• _WHAT YOU NEED TO DO_
Include in the output the line containing "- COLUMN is" and each subsequent line of the records, through the end, transcribed exactly. Add nothing else.

-- begin --

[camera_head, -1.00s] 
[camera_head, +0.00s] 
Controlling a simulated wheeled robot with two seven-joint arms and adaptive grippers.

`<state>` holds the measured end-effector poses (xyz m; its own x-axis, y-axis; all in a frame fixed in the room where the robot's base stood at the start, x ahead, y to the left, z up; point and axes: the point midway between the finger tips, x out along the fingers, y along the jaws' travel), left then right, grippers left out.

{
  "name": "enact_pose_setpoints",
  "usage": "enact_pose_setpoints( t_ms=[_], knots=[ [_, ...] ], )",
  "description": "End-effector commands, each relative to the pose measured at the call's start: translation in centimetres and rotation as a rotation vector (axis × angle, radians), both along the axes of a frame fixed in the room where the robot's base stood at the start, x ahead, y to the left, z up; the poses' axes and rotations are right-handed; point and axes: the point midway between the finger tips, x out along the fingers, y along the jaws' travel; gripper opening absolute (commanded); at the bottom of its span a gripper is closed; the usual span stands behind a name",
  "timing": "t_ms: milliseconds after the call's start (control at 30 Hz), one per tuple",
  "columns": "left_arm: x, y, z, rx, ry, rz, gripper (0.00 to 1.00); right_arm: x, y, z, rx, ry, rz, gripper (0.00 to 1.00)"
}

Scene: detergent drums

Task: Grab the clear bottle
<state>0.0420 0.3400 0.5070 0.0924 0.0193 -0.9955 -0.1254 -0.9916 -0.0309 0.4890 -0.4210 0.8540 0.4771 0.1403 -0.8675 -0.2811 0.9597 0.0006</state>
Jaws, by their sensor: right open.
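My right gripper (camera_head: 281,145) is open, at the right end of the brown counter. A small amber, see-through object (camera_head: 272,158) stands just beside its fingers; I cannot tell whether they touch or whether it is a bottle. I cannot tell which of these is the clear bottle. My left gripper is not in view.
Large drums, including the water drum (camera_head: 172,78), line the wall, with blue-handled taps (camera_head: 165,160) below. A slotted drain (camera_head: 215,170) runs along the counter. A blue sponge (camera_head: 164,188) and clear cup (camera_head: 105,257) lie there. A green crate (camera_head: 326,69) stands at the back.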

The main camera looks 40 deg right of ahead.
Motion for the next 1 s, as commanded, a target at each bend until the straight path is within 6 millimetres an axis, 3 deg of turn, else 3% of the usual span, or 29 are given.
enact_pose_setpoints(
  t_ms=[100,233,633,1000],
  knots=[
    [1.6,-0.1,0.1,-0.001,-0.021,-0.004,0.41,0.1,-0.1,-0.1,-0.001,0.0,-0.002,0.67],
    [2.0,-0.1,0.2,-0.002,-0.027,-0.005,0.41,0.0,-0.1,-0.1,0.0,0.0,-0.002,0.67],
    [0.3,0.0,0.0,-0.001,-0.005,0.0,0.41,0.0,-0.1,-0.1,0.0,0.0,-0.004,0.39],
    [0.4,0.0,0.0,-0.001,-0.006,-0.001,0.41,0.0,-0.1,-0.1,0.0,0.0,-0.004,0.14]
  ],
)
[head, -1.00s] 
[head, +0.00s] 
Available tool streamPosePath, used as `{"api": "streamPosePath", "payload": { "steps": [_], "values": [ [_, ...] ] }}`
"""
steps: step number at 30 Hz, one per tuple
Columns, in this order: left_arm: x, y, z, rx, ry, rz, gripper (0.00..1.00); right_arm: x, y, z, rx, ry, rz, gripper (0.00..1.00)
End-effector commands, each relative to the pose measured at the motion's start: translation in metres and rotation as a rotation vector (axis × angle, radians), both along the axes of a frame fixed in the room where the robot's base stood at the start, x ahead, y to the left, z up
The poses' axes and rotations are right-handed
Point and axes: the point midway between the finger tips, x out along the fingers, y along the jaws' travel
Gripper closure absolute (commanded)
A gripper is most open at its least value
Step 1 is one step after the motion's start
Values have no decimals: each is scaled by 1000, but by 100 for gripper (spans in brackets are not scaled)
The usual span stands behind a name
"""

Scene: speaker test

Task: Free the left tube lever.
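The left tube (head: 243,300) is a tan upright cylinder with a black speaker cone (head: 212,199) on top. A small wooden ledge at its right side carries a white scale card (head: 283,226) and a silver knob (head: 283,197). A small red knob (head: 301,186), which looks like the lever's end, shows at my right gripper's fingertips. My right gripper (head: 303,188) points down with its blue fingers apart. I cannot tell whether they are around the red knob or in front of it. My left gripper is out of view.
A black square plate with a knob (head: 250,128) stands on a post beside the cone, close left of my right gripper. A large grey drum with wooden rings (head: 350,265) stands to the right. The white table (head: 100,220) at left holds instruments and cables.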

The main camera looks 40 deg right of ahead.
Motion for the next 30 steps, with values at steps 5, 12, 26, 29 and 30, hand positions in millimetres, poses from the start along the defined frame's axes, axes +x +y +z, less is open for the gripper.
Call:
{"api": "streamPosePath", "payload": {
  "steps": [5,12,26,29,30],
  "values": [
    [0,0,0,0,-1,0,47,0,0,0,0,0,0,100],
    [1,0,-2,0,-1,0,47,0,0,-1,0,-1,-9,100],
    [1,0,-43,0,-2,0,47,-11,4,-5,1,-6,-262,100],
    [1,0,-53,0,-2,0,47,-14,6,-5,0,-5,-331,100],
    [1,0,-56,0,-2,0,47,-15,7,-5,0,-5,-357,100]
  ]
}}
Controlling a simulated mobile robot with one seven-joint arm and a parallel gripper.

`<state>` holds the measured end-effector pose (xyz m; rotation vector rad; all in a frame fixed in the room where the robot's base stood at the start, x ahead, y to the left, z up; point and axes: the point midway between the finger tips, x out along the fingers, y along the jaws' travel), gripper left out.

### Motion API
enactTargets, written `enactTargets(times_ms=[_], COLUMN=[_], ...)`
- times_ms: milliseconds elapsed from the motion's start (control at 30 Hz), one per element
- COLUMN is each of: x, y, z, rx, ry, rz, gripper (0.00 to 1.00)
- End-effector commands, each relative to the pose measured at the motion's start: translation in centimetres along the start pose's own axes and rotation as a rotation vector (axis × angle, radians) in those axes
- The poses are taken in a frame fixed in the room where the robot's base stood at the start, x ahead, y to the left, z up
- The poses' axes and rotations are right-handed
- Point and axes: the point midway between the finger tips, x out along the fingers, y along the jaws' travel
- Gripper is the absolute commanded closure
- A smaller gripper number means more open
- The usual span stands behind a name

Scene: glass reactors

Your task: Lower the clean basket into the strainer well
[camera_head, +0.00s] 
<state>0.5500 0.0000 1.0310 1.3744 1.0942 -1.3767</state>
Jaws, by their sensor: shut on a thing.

-- end --

• _RESPONSE TO THE EXERCISE_
- COLUMN is each of: x, y, z, rx, ry, rz, gripper (0.00 to 1.00)
- End-effector commands, each relative to the pose measured at the motion's start: translation in centimetres along the start pose's own axes and rotation as a rotation vector (axis × angle, radians) in those axes
- The poses are taken in a frame fixed in the room where the robot's base stood at the start, x ahead, y to the left, z up
- The poses' axes and rotations are right-handed
- Point and axes: the point midway between the finger tips, x out along the fingers, y along the jaws' travel
- Gripper is the absolute commanded closure
- A smaller gripper number means more open
- The usual span stands behind a name

Scene: glass reactors

Your task: Lower the clean basket into the strainer well
[camera_head, +0.00s] 
<state>0.5500 0.0000 1.0310 1.3744 1.0942 -1.3767</state>
Jaws, by their sensor: shut on a thing.

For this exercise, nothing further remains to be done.